Thought Leaders

Designing a guest experience can be a fun and innovative exercise.  Whether you are starting from scratch, revamping an existing attraction, or fine-tuning your operating model, this is the chance to be creative and provide something that you genuinely want your guests to experience.

But here’s the question… do they want to experience what you want them to experience?

If your attraction feels too much like what you would want yourself vs. what your guests want, what results is the experience disconnect.  The intended design of the experience does not match the intended experiences that guests anticipate when they visit.  If not corrected, this can be fatal to your business.  The phrase, “That wasn’t in the brochure” is more than a maxim; it’s a sign that what you offer is not the same as what your guests desire.

While opening Divert City in Santa Ana, CA, Zach Adamson (Founder & CEO of Divert Brands), commented on why this issue is a tough pill to swallow.  “There’s a bit of an ego bit to it because you have to admit that you were wrong in your design.  Experience design is meant to be a very intentional thing that you set out to the world, and on the innovation side, nothing matters but what the consumers are saying, what they’re paying for, and what they’re buying and where they’re going.”

As the Founder and COO of Flying Squirrel Sports, Luke Schueler shares a similar sentiment.  “You are only as successful as the customer is satisfied.  Satisfaction from their point of view is really what our goal as a company is to provide from the beginning.”

Perception is reality, and if the perception is that your facility was not a superior experience, it doesn’t matter how much you disagree or how well you can prove them wrong, because it is their voice that counts.  Schueler also says, “From their point of view, it’s what they want, what they need, what they desire, and what they will pay for.”


Here are three ways to help you avoid the Experience Disconnect:


1. Actively and continually collect guest feedback

Guest feedback is a critical component to understanding the guest experience from the perspective of your guests themselves.  Without listening to your guests, issues and concerns cannot be easily addressed, which is damaging both for the guests that experienced the disconnect and for future guests.  Managing this feedback quickly and effectively helps improve your business in the future.  Guest complaints of any kind can be the goldmine to your success.

Through surveys, mystery shops, online reviews, and social media, there are several channels for you to understand what guests are experiencing.  Rather than passively waiting for feedback to come in on these platforms, actively prompt your guests to submit feedback through internal channels.

Here are eight ways that you can improve your guest feedback collection strategy.


2. Acknowledge and accept failure as part of the process

“Do I give up or forego this strong belief that I have that this part of my experience is correct, despite or in spite of the fact that my consumers are saying that it’s not, or do I listen to them, iterate, change, and grow?”  Adamson says.  When you have spent so much time, energy, and money into creating a specific experience, turning your back on it is not often on your initial list of possible options.

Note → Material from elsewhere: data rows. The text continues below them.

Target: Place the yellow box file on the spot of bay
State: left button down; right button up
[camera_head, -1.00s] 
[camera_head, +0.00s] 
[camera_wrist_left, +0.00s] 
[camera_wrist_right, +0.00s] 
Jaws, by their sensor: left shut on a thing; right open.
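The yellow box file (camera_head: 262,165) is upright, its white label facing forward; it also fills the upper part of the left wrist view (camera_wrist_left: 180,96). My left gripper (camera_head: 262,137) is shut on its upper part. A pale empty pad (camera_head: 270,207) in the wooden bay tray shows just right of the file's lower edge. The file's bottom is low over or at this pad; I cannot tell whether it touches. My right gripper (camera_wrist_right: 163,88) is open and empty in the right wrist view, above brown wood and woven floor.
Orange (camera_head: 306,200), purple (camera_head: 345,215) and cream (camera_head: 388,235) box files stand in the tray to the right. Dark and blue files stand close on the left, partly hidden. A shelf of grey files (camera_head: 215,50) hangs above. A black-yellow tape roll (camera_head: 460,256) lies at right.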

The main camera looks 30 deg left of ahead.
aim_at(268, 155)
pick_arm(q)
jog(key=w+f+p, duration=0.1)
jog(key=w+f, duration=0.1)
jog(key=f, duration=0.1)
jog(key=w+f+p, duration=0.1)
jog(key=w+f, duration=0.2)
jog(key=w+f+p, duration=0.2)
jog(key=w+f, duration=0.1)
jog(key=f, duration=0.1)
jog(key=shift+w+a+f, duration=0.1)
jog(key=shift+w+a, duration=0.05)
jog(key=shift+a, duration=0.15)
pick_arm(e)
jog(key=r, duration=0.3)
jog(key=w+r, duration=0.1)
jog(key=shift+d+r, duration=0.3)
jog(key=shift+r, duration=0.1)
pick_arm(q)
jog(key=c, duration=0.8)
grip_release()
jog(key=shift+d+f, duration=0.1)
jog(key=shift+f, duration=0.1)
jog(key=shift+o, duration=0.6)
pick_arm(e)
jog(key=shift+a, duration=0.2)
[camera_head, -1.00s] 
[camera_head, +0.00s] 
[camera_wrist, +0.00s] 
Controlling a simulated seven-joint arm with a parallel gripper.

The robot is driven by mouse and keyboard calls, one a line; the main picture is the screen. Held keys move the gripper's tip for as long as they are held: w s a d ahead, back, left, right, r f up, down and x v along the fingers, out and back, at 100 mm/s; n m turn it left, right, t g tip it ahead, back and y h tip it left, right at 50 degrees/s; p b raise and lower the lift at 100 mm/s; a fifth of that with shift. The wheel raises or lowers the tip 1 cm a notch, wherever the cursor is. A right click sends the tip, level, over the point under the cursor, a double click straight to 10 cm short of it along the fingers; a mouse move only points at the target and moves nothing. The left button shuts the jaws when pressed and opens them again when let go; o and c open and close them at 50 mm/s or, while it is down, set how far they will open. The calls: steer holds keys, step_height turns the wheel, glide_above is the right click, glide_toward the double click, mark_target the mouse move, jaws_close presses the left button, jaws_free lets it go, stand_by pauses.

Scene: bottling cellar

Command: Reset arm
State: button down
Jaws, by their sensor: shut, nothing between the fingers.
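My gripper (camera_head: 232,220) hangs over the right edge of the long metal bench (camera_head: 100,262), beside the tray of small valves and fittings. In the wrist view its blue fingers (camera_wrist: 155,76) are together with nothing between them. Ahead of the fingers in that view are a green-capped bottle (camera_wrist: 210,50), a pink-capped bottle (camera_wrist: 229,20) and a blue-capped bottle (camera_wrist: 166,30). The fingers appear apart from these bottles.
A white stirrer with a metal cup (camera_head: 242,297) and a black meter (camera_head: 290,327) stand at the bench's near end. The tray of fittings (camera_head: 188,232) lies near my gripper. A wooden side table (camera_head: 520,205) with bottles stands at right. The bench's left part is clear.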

Adamson continues.  “It’s a very tricky thing, because most of the time the consumer knows what they want, but a lot of times they don’t know yet what they want.  When something is new and they haven’t experienced something before, that’s where it gets very tricky.”

When reviewing guest feedback, pull together as many patterns as possible so you recognize concrete issues versus outliers who may not have understood the experience to begin with.  When the data shows where the direct friction points are, you now have much stronger guidance on what needs to be corrected, repositioned, or eliminated altogether based on the trends that guests are providing.


3. Give your guests the opportunity to become more comfortable

Adamson says that comfort often comes with time, which turns into acceptance and understanding of the guest experience.  “Oftentimes it can be on day three that they will feel comfortable.  On day three, within a few months of each other, something clicks, and then they’re hooked on it for life.  We need to get our customers past day three and then we’ll have customers for life if we do our jobs right.”

This has a direct tie in to how you create your tickets and packages, and how you communicate your offerings to your guests.  While many guests might “get it” right away, others may need that time to grow into it, and if they know that from the start, it may make them more likely to come back, knowing that there is a strong chance that they will have a better experience on their next visit.  How can you show your guests that you are not just a “one and done” type of experience?


Final thoughts:

You must look at your business through the eyes of the guest, not just from your point of view of what you’d like to create and provide.  It may sting, especially when you face the raw data that says that what you intended is not what was desired, but failing to acknowledge it can result in you being your only customer.  And that’s not a good business model.